- **DATA BLOCK**:
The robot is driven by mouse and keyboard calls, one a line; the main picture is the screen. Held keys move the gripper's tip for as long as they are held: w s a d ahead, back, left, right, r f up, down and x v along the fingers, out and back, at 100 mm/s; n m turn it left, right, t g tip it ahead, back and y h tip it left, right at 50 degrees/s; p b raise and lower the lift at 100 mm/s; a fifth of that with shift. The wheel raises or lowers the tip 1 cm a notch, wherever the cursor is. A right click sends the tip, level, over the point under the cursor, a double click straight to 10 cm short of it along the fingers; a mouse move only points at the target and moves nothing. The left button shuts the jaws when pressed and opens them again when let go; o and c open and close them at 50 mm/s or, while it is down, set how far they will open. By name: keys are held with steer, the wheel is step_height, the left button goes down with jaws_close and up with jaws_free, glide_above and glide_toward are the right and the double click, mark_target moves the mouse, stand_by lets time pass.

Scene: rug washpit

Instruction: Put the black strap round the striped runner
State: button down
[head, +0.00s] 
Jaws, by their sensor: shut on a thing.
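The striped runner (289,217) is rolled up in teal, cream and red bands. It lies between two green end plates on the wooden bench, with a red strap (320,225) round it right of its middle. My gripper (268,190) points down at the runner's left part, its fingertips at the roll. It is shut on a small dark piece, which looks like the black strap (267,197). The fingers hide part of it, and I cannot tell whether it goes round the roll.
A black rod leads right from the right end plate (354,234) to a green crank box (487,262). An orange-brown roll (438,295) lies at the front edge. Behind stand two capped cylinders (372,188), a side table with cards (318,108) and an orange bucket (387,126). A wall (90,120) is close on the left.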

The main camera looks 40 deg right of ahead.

- **YOUR OBJECTIVE**: Give back the whole listing, word for word.

- **THE RESULT**:
The robot is driven by mouse and keyboard calls, one a line; the main picture is the screen. Held keys move the gripper's tip for as long as they are held: w s a d ahead, back, left, right, r f up, down and x v along the fingers, out and back, at 100 mm/s; n m turn it left, right, t g tip it ahead, back and y h tip it left, right at 50 degrees/s; p b raise and lower the lift at 100 mm/s; a fifth of that with shift. The wheel raises or lowers the tip 1 cm a notch, wherever the cursor is. A right click sends the tip, level, over the point under the cursor, a double click straight to 10 cm short of it along the fingers; a mouse move only points at the target and moves nothing. The left button shuts the jaws when pressed and opens them again when let go; o and c open and close them at 50 mm/s or, while it is down, set how far they will open. By name: keys are held with steer, the wheel is step_height, the left button goes down with jaws_close and up with jaws_free, glide_above and glide_toward are the right and the double click, mark_target moves the mouse, stand_by lets time pass.

Scene: rug washpit

Instruction: Put the black strap round the striped runner
State: button down
[head, +0.00s] 
Jaws, by their sensor: shut on a thing.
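The striped runner (289,217) is rolled up in teal, cream and red bands. It lies between two green end plates on the wooden bench, with a red strap (320,225) round it right of its middle. My gripper (268,190) points down at the runner's left part, its fingertips at the roll. It is shut on a small dark piece, which looks like the black strap (267,197). The fingers hide part of it, and I cannot tell whether it goes round the roll.
A black rod leads right from the right end plate (354,234) to a green crank box (487,262). An orange-brown roll (438,295) lies at the front edge. Behind stand two capped cylinders (372,188), a side table with cards (318,108) and an orange bucket (387,126). A wall (90,120) is close on the left.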

The main camera looks 40 deg right of ahead.

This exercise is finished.